For each line that holds "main", copy the line out.

### Stored data

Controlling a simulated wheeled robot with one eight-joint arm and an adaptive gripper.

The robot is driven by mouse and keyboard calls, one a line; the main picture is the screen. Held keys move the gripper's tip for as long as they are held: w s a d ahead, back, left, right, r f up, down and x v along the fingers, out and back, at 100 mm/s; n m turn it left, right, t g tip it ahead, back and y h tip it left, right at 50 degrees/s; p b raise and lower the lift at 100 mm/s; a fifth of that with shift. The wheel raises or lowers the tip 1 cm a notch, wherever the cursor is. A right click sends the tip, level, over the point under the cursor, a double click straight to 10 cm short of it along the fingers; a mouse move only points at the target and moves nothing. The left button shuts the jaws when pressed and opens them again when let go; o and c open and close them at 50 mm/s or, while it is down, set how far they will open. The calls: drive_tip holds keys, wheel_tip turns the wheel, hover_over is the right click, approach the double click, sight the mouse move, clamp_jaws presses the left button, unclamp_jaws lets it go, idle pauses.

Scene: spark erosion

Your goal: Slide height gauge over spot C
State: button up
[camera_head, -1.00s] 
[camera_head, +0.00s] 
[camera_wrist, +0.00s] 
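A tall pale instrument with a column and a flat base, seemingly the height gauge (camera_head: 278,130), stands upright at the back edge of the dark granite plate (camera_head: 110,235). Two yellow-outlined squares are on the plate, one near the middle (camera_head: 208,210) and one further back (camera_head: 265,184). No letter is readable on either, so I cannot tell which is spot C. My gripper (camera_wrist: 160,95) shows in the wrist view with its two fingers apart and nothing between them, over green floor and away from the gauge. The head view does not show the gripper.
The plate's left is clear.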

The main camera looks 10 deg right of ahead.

######

# Response to the task:
The robot is driven by mouse and keyboard calls, one a line; the main picture is the screen. Held keys move the gripper's tip for as long as they are held: w s a d ahead, back, left, right, r f up, down and x v along the fingers, out and back, at 100 mm/s; n m turn it left, right, t g tip it ahead, back and y h tip it left, right at 50 degrees/s; p b raise and lower the lift at 100 mm/s; a fifth of that with shift. The wheel raises or lowers the tip 1 cm a notch, wherever the cursor is. A right click sends the tip, level, over the point under the cursor, a double click straight to 10 cm short of it along the fingers; a mouse move only points at the target and moves nothing. The left button shuts the jaws when pressed and opens them again when let go; o and c open and close them at 50 mm/s or, while it is down, set how far they will open. The calls: drive_tip holds keys, wheel_tip turns the wheel, hover_over is the right click, approach the double click, sight the mouse move, clamp_jaws presses the left button, unclamp_jaws lets it go, idle pauses.
The main camera looks 10 deg right of ahead.

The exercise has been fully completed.